Times West Virginian
In just a few short months, the West Virginia Crimes Against Children Unit has identified hundreds of child pornography offenders.
In 2013, the unit has also logged 508 criminal investigations; conducted 1,375 interviews, including 457 interviews with children; and arrested 185 offenders.
Considering that there are only 18 uniformed members and six civilian personnel statewide, the Crimes Against Children Unit is doing an admirable job with limited personnel.
Some lawmakers think they would greatly benefit from a major boost in the number of State Police officers in the unit.
And we agree.
The West Virginia Legislature’s Select Committee on Crimes Against Children is seeking funding for 50 new state troopers to expand the unit. The committee formed last year and decided to focus on crimes against children and studied the issue.
“We were concerned about child abuse and neglect,” said committee member Delegate Barbara Fleischauer, D-Monongalia. "We met with the State Police and with child advocacy centers, and ended up with several recommendations we feel very strongly about.”
And expansion of the number of troopers in the unit tops the list.
“The biggest thing is doing more to catch and punish the perpetrators,” Fleischauer said.
To do this, the committee argues that the unit needs more manpower.

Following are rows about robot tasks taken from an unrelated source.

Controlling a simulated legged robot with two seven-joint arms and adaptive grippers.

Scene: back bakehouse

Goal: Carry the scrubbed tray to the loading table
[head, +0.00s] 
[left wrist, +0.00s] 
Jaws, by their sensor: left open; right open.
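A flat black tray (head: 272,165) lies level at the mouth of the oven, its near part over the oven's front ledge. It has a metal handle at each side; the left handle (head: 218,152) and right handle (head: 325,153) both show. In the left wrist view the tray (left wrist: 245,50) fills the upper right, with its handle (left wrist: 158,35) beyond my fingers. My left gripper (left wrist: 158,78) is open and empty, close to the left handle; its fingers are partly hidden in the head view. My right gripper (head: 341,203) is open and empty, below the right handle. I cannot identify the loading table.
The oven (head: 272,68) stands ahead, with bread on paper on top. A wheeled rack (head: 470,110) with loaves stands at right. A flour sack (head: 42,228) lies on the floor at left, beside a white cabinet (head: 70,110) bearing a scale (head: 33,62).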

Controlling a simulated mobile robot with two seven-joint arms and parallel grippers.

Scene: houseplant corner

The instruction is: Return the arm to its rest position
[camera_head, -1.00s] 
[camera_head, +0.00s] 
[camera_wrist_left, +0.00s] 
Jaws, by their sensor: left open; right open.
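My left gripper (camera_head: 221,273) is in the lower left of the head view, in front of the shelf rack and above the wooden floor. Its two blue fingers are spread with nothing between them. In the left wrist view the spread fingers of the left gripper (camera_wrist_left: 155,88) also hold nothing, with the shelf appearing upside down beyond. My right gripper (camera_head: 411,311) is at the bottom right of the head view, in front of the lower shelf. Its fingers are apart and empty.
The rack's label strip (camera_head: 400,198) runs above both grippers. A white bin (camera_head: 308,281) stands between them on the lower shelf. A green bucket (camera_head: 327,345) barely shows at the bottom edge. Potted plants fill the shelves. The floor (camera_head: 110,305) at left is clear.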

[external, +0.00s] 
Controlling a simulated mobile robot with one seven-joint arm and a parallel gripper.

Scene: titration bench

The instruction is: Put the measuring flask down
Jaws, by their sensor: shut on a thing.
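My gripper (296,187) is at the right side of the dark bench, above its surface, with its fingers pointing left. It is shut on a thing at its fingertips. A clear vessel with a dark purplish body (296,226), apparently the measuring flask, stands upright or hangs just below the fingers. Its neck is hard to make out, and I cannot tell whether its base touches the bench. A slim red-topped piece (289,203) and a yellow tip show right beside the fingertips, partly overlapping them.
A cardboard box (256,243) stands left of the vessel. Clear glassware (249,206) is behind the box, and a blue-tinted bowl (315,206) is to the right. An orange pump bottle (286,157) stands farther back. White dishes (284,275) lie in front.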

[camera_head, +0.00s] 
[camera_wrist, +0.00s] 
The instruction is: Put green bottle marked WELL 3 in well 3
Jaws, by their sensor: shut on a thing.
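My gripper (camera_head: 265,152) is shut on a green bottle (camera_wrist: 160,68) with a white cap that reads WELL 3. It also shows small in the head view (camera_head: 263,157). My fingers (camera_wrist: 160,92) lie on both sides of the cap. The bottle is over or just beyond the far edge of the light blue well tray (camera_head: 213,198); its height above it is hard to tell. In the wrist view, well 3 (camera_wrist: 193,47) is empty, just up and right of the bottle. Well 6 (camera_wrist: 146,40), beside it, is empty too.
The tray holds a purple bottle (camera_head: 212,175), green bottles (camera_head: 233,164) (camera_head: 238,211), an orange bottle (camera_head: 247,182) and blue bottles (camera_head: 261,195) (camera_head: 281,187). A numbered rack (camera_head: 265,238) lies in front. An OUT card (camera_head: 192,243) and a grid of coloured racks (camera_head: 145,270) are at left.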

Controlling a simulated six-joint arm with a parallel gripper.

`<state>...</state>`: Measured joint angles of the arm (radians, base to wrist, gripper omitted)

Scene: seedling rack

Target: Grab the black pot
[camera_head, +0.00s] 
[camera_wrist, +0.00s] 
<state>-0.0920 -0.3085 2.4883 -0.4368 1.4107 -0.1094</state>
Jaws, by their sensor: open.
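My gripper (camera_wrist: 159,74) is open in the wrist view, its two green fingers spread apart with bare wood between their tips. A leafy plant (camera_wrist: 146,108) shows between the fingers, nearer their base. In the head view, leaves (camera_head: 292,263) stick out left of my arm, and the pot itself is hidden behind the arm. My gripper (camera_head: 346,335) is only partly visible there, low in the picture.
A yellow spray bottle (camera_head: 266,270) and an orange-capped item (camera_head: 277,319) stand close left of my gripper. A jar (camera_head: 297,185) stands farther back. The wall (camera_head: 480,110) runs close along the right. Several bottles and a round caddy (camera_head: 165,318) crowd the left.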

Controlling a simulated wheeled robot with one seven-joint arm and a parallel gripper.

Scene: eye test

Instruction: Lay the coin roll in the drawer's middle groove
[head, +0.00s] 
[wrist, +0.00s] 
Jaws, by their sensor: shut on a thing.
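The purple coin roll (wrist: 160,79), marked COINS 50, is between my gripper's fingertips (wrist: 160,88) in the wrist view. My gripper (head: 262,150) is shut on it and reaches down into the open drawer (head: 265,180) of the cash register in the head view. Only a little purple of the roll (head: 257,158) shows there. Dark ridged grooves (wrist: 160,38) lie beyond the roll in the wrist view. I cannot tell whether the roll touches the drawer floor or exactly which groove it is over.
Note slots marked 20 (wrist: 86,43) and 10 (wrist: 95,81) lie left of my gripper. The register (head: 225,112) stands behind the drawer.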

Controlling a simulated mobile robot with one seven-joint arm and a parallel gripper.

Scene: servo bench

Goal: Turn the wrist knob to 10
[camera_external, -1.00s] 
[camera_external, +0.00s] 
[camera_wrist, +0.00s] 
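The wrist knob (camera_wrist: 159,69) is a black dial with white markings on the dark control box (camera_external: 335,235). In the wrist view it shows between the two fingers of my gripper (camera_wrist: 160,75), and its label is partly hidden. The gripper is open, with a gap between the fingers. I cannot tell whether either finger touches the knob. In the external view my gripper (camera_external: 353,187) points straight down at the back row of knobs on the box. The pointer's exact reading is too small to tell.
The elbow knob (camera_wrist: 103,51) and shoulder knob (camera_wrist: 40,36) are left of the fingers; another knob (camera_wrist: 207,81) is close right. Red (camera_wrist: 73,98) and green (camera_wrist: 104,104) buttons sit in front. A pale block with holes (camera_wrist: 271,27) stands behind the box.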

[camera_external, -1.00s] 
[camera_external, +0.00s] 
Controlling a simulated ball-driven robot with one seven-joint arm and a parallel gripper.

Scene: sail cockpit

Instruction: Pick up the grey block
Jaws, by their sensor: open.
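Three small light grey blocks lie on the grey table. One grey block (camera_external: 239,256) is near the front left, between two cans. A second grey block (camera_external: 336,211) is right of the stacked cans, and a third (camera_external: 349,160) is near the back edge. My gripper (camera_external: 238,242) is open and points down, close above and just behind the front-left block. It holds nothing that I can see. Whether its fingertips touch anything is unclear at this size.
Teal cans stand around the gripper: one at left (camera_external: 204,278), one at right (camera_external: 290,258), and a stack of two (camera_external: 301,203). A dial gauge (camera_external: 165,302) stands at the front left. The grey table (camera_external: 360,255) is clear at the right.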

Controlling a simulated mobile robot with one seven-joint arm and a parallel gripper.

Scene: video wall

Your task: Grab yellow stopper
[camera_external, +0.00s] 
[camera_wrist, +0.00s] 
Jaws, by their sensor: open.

While hiring 50 new troopers would require a hefty $5.7 million price tag, the select committee believes it can secure the funding.
“We have talked to the leadership, and we think we have a way to get some funding that will work,” Fleischauer said.
We think its crucial that the leadership take this recommendation very seriously.
Young, innocent lives are destroyed at the hands of criminals that are more often than not repeat offenders and sometimes even victims themselves during childhood.
If we could stop this cycle of crimes and abuse, the unit may actually and hopefully work toward a smaller case load.
And you really can't put a price tag on that.